Lecture Notes: Polyprotic Acids

Introduction to Polyprotic Acids

• Polyprotic acids: Acids that can donate more than one proton.
• Example: Sulfuric acid, where the first ionization is strong and the second is weak.

Ionization Steps

• Polyprotic acids ionize in successive steps.
• Each step has its own ionization constant, Ka.
• Ka values decrease in successive steps because it's harder to remove additional protons.
  • Example: Sulfurous acid
    • First step: $H_2SO_3 → H^+ + HSO_3^-$ with $Ka_1 = 1.6 \times 10^{-2}$
    • Second step: $HSO_3^- → H^+ + SO_3^{2-}$ with $Ka_2 = 6.4 \times 10^{-8}$

Ka Values in Polyprotic Acids

• Sulfuric Acid
  • Ka1 is very strong (100% ionized in water), no value provided.
  • $Ka_2 = 1.2 \times 10^{-2}$
• Phosphoric Acid (H3PO4) has three Ka values.

Calculating pH of Polyprotic Acids

• Approximation Conditions:
  1. $Ka_1$ must be much greater than $Ka_2$ (about 300 times greater).
  2. Concentration must be greater than 0.05 M.
• H+ from step one usually dominates, so first ionization is mainly considered.
• Le Chatelier's Principle: Additional H+ from ionization suppresses subsequent ionizations.
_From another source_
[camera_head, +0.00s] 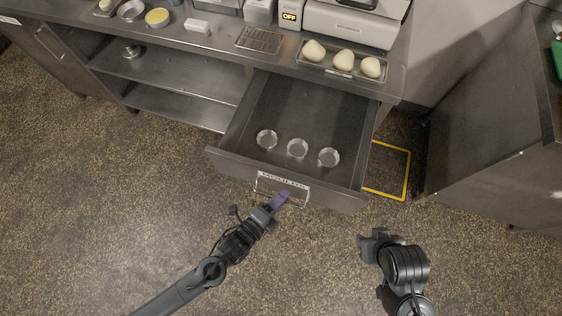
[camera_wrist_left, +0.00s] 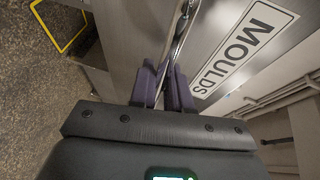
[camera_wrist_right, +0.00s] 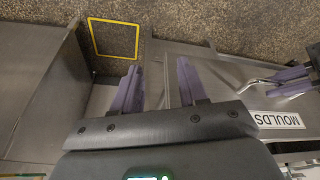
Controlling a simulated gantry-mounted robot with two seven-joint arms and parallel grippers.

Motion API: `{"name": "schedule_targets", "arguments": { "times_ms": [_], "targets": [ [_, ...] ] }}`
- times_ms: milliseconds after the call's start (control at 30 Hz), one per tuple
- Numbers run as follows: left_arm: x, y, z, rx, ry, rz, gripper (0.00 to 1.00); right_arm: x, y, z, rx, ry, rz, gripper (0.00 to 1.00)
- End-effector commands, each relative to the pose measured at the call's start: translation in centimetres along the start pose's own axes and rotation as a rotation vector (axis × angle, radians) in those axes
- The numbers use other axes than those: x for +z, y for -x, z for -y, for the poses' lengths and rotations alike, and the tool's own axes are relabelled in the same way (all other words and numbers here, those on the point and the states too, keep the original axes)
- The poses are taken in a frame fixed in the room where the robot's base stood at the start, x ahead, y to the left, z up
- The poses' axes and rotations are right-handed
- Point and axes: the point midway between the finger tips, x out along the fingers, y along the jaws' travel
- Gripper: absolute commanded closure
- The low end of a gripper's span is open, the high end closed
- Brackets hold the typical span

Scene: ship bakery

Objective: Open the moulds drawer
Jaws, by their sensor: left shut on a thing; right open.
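The moulds drawer (camera_head: 228,158) is pulled well out from the steel counter, with several round metal moulds (camera_head: 297,148) lying inside near its front. Its front carries a white MOULDS label (camera_head: 284,180), also seen in the left wrist view (camera_wrist_left: 243,47). My left gripper (camera_head: 283,199) is at the drawer front, shut on the bar handle (camera_wrist_left: 183,40), which runs between its purple fingers. My right gripper (camera_head: 364,240) is open and empty, above the floor to the right of the drawer front. In the right wrist view its fingers (camera_wrist_right: 155,85) are spread apart.
A tray with dough pieces (camera_head: 342,62) and a wire rack (camera_head: 259,39) sit on the counter above. Another steel cabinet (camera_head: 500,150) stands at right. A yellow square (camera_head: 408,172) marks the floor beside the drawer. Floor in front is clear.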

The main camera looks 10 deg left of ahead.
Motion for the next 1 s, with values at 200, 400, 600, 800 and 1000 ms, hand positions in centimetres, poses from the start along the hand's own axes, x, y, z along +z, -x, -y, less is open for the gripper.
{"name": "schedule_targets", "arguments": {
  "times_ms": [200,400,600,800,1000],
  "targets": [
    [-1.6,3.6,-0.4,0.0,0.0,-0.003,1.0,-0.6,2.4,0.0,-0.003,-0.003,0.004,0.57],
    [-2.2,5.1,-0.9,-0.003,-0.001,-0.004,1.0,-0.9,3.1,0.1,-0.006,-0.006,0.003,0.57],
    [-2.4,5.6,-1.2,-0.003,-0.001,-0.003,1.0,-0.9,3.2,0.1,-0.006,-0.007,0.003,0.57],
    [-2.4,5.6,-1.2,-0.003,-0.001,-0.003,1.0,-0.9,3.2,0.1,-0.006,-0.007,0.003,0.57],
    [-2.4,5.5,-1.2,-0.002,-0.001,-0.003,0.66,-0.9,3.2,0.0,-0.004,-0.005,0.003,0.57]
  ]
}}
Example Calculation: H2SO4

• Given: 0.010 M $H_2SO_4$
• First ionization: Strong, ionizes completely.
  • Initial $[H^+]$ = 0.010 M
• Second ionization: Weak
  • Use a RICE table to calculate ion concentrations.
  • Solve quadratic equation for x.
  • $[H^+] = 0.010 + 0.0045 = 0.0145$
  • pH Calculation: $pH = -\log(0.0145) = 1.84$

Additional Considerations

• Dilute Solutions (Concentration closer to 1 x 10^-6 or 1 x 10^-7):
  • Must account for $K_W$ from water autoionization.
  • Not required for this lecture.
• Calculating every ionization step is more precise but often unnecessary unless concentrations are low.

Conclusion

• Understanding the ionization of polyprotic acids is crucial in calculating pH accurately.
• In practice, focus on the primary ionization unless conditions demand otherwise.